## What you will do
Give the listing again in full, exactly as written.

=== Listed records ===

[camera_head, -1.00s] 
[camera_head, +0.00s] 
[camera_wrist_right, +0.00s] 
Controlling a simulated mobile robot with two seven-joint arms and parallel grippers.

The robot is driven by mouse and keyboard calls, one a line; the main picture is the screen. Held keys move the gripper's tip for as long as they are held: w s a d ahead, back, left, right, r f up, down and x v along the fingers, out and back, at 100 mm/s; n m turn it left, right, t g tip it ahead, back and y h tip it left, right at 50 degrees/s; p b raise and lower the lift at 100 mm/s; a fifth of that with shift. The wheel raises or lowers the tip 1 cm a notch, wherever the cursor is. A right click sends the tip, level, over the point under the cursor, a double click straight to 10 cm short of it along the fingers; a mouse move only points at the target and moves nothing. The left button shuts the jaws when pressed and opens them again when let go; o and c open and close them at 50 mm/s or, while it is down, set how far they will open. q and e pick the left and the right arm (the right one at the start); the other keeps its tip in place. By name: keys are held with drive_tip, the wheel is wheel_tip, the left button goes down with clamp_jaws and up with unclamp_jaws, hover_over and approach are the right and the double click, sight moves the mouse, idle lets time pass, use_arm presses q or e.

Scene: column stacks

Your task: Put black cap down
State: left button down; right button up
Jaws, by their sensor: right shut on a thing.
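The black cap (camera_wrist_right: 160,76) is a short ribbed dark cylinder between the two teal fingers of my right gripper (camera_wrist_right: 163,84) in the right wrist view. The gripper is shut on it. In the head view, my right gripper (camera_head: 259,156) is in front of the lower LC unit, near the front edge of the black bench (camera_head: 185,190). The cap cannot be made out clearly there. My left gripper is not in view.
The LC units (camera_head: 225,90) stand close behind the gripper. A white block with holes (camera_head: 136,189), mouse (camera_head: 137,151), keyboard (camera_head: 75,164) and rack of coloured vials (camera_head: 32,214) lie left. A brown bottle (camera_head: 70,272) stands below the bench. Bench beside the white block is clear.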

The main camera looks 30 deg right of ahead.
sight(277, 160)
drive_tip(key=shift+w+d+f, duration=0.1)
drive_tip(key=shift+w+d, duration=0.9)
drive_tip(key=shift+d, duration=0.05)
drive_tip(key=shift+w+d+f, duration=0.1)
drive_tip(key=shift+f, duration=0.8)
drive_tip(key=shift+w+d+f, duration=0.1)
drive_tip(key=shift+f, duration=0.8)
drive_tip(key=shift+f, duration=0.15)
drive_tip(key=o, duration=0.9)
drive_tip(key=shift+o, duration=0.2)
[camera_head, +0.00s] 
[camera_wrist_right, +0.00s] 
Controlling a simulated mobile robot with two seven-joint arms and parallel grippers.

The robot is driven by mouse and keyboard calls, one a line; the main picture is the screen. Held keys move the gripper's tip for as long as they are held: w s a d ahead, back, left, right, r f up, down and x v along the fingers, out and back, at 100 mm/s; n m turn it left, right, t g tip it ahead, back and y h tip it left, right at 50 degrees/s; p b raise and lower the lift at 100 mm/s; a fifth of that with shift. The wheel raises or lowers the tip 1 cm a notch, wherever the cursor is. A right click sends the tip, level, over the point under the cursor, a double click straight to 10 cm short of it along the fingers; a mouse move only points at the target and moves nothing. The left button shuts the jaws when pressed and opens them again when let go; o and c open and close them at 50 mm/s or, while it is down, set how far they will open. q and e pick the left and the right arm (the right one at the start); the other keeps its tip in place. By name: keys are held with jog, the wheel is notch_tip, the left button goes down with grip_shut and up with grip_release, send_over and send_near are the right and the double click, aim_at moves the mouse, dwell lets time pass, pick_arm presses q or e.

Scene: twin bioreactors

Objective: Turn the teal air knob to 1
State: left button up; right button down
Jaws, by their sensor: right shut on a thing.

===

## Answer
[camera_head, -1.00s] 
[camera_head, +0.00s] 
[camera_wrist_right, +0.00s] 
Controlling a simulated mobile robot with two seven-joint arms and parallel grippers.

The robot is driven by mouse and keyboard calls, one a line; the main picture is the screen. Held keys move the gripper's tip for as long as they are held: w s a d ahead, back, left, right, r f up, down and x v along the fingers, out and back, at 100 mm/s; n m turn it left, right, t g tip it ahead, back and y h tip it left, right at 50 degrees/s; p b raise and lower the lift at 100 mm/s; a fifth of that with shift. The wheel raises or lowers the tip 1 cm a notch, wherever the cursor is. A right click sends the tip, level, over the point under the cursor, a double click straight to 10 cm short of it along the fingers; a mouse move only points at the target and moves nothing. The left button shuts the jaws when pressed and opens them again when let go; o and c open and close them at 50 mm/s or, while it is down, set how far they will open. q and e pick the left and the right arm (the right one at the start); the other keeps its tip in place. By name: keys are held with drive_tip, the wheel is wheel_tip, the left button goes down with clamp_jaws and up with unclamp_jaws, hover_over and approach are the right and the double click, sight moves the mouse, idle lets time pass, use_arm presses q or e.

Scene: column stacks

Your task: Put black cap down
State: left button down; right button up
Jaws, by their sensor: right shut on a thing.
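The black cap (camera_wrist_right: 160,76) is a short ribbed dark cylinder between the two teal fingers of my right gripper (camera_wrist_right: 163,84) in the right wrist view. The gripper is shut on it. In the head view, my right gripper (camera_head: 259,156) is in front of the lower LC unit, near the front edge of the black bench (camera_head: 185,190). The cap cannot be made out clearly there. My left gripper is not in view.
The LC units (camera_head: 225,90) stand close behind the gripper. A white block with holes (camera_head: 136,189), mouse (camera_head: 137,151), keyboard (camera_head: 75,164) and rack of coloured vials (camera_head: 32,214) lie left. A brown bottle (camera_head: 70,272) stands below the bench. Bench beside the white block is clear.

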The main camera looks 30 deg right of ahead.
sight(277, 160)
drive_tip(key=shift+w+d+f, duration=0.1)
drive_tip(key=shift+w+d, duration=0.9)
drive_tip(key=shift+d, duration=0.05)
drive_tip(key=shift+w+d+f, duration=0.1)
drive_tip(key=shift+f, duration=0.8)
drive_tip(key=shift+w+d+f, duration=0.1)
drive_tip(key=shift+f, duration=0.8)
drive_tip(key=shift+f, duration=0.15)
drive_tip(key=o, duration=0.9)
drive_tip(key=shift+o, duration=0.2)
[camera_head, +0.00s] 
[camera_wrist_right, +0.00s] 
Controlling a simulated mobile robot with two seven-joint arms and parallel grippers.

The robot is driven by mouse and keyboard calls, one a line; the main picture is the screen. Held keys move the gripper's tip for as long as they are held: w s a d ahead, back, left, right, r f up, down and x v along the fingers, out and back, at 100 mm/s; n m turn it left, right, t g tip it ahead, back and y h tip it left, right at 50 degrees/s; p b raise and lower the lift at 100 mm/s; a fifth of that with shift. The wheel raises or lowers the tip 1 cm a notch, wherever the cursor is. A right click sends the tip, level, over the point under the cursor, a double click straight to 10 cm short of it along the fingers; a mouse move only points at the target and moves nothing. The left button shuts the jaws when pressed and opens them again when let go; o and c open and close them at 50 mm/s or, while it is down, set how far they will open. q and e pick the left and the right arm (the right one at the start); the other keeps its tip in place. By name: keys are held with jog, the wheel is notch_tip, the left button goes down with grip_shut and up with grip_release, send_over and send_near are the right and the double click, aim_at moves the mouse, dwell lets time pass, pick_arm presses q or e.

Scene: twin bioreactors

Objective: Turn the teal air knob to 1
State: left button up; right button down
Jaws, by their sensor: right shut on a thing.

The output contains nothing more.